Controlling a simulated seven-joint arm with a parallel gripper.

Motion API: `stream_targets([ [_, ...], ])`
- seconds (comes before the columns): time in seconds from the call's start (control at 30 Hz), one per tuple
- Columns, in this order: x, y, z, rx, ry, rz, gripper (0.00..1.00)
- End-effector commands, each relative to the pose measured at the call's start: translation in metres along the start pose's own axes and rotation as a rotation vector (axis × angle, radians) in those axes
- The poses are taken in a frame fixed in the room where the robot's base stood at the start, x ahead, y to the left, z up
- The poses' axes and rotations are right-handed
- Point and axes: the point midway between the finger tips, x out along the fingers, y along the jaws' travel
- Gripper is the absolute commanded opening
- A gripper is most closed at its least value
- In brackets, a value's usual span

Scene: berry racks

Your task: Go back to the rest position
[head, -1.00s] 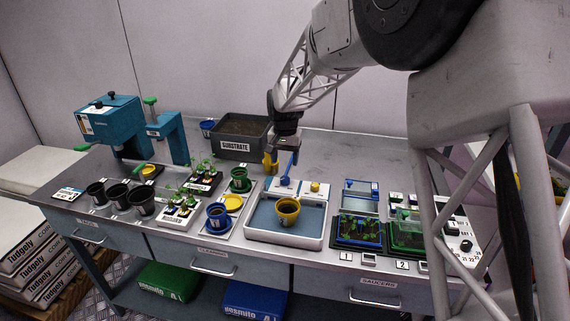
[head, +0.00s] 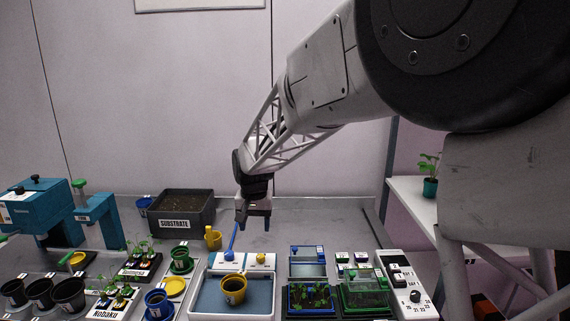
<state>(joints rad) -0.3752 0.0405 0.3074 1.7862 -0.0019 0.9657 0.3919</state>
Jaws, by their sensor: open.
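My gripper (head: 241,222) hangs at the end of my arm, pointing down over the back of the bench. Its jaws are open and nothing shows between them. It is above and behind the white tray (head: 196,308) with the blue basin. A yellow cup (head: 213,239) stands behind the tray, left of the gripper. I cannot tell the gripper's exact height above the bench.
A yellow pot (head: 233,290) stands in the basin. A grey substrate bin (head: 181,212) is at the back left. A teal machine (head: 38,208) and black pots (head: 68,296) are further left. Seedling trays (head: 312,298) and a control panel (head: 408,285) are right. The back right bench is clear.

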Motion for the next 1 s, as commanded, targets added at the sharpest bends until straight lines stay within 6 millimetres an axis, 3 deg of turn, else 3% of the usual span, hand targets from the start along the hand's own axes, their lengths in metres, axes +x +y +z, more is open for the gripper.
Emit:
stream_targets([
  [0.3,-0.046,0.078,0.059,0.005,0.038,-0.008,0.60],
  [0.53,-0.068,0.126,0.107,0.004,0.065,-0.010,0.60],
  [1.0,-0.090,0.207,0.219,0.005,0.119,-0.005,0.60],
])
===============
**Written instruction**.
Exclude the images and reproduce the remaining data exactly.

**Answer for this exercise**.
Controlling a simulated seven-joint arm with a parallel gripper.

Motion API: `stream_targets([ [_, ...], ])`
- seconds (comes before the columns): time in seconds from the call's start (control at 30 Hz), one per tuple
- Columns, in this order: x, y, z, rx, ry, rz, gripper (0.00..1.00)
- End-effector commands, each relative to the pose measured at the call's start: translation in metres along the start pose's own axes and rotation as a rotation vector (axis × angle, radians) in those axes
- The poses are taken in a frame fixed in the room where the robot's base stood at the start, x ahead, y to the left, z up
- The poses' axes and rotations are right-handed
- Point and axes: the point midway between the finger tips, x out along the fingers, y along the jaws' travel
- Gripper is the absolute commanded opening
- A gripper is most closed at its least value
- In brackets, a value's usual span

Scene: berry racks

Your task: Go back to the rest position
[head, -1.00s] 
[head, +0.00s] 
<state>(joints rad) -0.3752 0.0405 0.3074 1.7862 -0.0019 0.9657 0.3919</state>
Jaws, by their sensor: open.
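My gripper (head: 241,222) hangs at the end of my arm, pointing down over the back of the bench. Its jaws are open and nothing shows between them. It is above and behind the white tray (head: 196,308) with the blue basin. A yellow cup (head: 213,239) stands behind the tray, left of the gripper. I cannot tell the gripper's exact height above the bench.
A yellow pot (head: 233,290) stands in the basin. A grey substrate bin (head: 181,212) is at the back left. A teal machine (head: 38,208) and black pots (head: 68,296) are further left. Seedling trays (head: 312,298) and a control panel (head: 408,285) are right. The back right bench is clear.

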Motion for the next 1 s, as commanded, targets added at the sharpest bends until straight lines stay within 6 millimetres an axis, 3 deg of turn, else 3% of the usual span, hand targets from the start along the hand's own axes, their lengths in metres, axes +x +y +z, more is open for the gripper.
Emit:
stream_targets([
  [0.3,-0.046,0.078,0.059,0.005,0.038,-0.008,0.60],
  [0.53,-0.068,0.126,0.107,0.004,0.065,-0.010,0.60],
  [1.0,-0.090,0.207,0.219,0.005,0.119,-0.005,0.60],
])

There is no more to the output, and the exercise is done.